## RECORD EXCERPTS
========================

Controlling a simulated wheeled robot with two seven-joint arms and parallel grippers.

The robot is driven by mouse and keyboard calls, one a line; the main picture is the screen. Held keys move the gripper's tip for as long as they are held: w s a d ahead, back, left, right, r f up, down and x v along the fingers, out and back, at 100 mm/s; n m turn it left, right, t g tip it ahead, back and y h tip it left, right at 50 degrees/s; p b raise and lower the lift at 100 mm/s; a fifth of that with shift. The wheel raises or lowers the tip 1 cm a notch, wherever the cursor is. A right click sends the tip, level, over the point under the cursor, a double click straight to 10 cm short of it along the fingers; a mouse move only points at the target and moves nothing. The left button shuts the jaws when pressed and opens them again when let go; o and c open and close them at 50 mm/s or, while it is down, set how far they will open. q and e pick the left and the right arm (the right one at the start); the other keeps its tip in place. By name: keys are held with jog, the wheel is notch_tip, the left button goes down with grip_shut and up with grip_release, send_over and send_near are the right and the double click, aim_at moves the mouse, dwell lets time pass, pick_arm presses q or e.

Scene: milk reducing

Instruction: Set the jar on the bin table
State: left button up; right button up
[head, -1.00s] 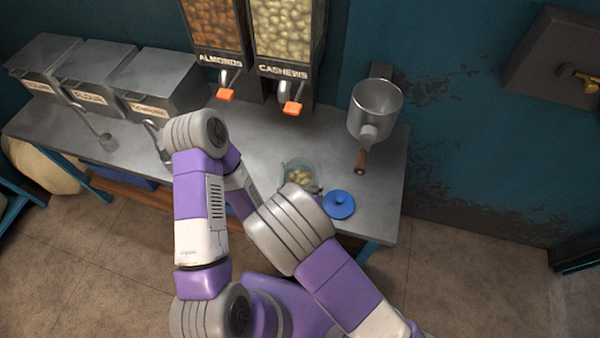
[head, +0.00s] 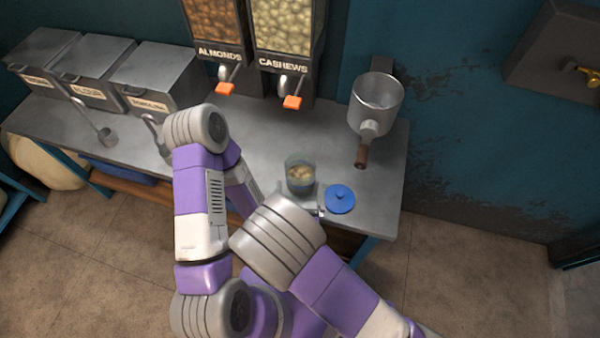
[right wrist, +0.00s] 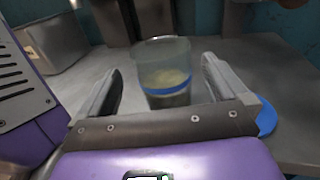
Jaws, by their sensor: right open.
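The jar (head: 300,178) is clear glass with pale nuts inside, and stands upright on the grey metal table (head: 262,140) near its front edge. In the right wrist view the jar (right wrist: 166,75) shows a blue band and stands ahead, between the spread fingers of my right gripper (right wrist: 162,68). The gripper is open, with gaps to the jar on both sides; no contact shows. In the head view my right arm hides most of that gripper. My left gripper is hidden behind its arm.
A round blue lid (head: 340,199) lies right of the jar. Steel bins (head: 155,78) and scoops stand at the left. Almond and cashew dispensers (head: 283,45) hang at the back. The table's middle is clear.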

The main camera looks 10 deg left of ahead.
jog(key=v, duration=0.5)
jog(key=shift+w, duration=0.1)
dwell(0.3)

========================

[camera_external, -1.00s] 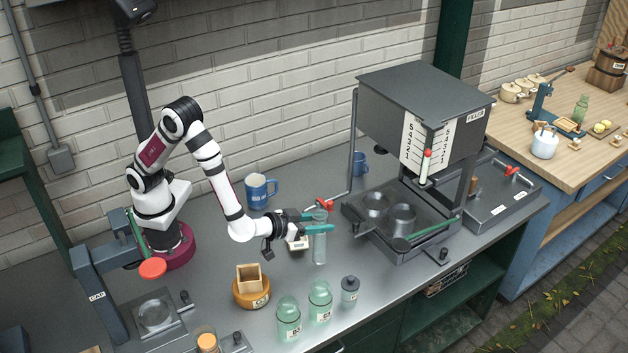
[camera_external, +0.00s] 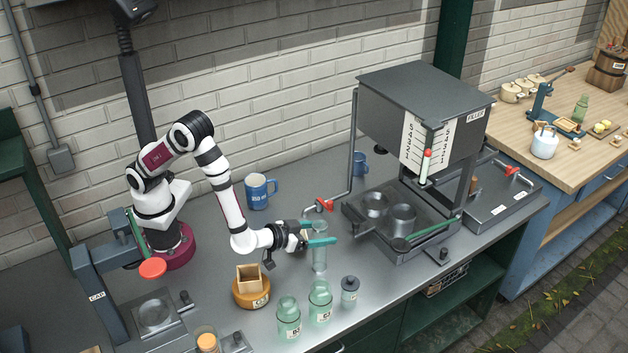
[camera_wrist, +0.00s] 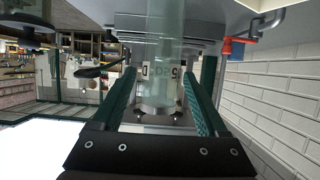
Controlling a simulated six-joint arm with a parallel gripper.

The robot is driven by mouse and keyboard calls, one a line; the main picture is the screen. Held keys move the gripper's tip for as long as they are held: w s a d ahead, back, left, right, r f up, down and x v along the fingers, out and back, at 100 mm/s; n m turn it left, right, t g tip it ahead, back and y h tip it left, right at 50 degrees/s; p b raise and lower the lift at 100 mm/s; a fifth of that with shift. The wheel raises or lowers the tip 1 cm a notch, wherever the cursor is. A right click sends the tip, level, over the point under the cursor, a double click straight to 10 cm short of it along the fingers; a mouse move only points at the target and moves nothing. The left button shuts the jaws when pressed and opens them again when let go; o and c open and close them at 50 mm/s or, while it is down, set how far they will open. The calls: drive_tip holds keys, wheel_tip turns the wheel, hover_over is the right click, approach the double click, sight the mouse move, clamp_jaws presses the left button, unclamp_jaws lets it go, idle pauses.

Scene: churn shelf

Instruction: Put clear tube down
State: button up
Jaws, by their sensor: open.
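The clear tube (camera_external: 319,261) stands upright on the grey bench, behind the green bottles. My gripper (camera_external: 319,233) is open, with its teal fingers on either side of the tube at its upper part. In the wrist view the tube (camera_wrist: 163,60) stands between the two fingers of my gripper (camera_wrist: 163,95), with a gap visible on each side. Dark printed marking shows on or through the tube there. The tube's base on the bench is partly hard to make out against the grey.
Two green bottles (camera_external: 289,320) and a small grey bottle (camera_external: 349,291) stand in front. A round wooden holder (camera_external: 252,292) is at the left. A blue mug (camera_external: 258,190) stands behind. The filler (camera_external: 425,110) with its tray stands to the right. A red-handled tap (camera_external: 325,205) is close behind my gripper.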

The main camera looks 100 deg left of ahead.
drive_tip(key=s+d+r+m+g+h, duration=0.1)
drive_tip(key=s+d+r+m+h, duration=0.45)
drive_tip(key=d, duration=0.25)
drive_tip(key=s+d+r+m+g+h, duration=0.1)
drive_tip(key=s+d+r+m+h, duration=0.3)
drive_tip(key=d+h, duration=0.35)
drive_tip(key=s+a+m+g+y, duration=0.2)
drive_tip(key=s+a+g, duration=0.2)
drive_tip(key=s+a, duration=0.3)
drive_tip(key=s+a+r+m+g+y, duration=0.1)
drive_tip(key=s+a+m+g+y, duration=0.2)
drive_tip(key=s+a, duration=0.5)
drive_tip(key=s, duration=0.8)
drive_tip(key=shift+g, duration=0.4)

========================

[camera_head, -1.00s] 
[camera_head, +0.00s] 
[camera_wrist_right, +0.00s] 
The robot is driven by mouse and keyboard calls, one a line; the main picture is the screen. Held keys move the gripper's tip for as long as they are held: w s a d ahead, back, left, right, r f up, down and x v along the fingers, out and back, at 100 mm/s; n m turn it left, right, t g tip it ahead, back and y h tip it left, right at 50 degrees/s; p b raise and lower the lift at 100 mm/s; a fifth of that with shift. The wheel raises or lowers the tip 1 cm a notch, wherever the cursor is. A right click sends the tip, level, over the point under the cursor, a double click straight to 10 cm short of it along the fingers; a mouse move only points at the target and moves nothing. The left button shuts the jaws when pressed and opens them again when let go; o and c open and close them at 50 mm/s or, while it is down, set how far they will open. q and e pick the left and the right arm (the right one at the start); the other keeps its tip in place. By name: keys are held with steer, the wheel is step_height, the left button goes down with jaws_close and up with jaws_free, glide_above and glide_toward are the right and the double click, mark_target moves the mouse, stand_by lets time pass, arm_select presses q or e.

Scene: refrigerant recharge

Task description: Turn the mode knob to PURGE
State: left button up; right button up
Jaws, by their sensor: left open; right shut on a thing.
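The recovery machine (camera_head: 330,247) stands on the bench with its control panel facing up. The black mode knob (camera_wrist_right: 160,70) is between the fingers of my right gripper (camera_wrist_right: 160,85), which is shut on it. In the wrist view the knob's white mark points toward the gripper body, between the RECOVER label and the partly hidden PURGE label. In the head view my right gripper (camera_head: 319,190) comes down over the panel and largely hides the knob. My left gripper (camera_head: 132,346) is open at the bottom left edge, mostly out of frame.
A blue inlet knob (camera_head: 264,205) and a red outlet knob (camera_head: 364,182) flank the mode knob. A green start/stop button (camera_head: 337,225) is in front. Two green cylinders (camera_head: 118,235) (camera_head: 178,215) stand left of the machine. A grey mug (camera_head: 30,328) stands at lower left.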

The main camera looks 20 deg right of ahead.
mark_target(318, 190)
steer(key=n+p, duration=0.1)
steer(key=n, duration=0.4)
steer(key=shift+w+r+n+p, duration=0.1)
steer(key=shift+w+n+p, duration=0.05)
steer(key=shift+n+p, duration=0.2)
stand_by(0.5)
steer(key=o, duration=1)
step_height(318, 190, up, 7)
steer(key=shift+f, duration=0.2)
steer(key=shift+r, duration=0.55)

========================

## EXERCISE OBJECTIVE
Write out again only the lines from the line containing "[camera_head, -1.00s]" through the line containing "[camera_wrist_right, +0.00s]", both included, exactly as they are.

## RESPONSE BELOW
[camera_head, -1.00s] 
[camera_head, +0.00s] 
[camera_wrist_right, +0.00s] 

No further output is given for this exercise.